## Exercise
Repeat the listing in full. Nothing may be added or left out.
+ + + + +
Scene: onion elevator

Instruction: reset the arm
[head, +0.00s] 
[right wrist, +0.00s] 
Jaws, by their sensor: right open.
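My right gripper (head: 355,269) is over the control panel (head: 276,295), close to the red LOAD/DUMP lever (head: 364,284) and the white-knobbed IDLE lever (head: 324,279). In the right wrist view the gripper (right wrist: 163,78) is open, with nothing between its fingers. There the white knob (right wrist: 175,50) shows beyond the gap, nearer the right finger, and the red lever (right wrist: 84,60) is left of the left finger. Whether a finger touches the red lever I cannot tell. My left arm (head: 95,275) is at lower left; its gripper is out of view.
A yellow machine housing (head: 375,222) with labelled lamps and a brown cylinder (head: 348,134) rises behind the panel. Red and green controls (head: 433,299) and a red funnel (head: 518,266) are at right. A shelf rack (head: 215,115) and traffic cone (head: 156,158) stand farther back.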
+ + + + +
## Solution for this task
Scene: onion elevator

Instruction: reset the arm
[head, +0.00s] 
[right wrist, +0.00s] 
Jaws, by their sensor: right open.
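My right gripper (head: 355,269) is over the control panel (head: 276,295), close to the red LOAD/DUMP lever (head: 364,284) and the white-knobbed IDLE lever (head: 324,279). In the right wrist view the gripper (right wrist: 163,78) is open, with nothing between its fingers. There the white knob (right wrist: 175,50) shows beyond the gap, nearer the right finger, and the red lever (right wrist: 84,60) is left of the left finger. Whether a finger touches the red lever I cannot tell. My left arm (head: 95,275) is at lower left; its gripper is out of view.
A yellow machine housing (head: 375,222) with labelled lamps and a brown cylinder (head: 348,134) rises behind the panel. Red and green controls (head: 433,299) and a red funnel (head: 518,266) are at right. A shelf rack (head: 215,115) and traffic cone (head: 156,158) stand farther back.

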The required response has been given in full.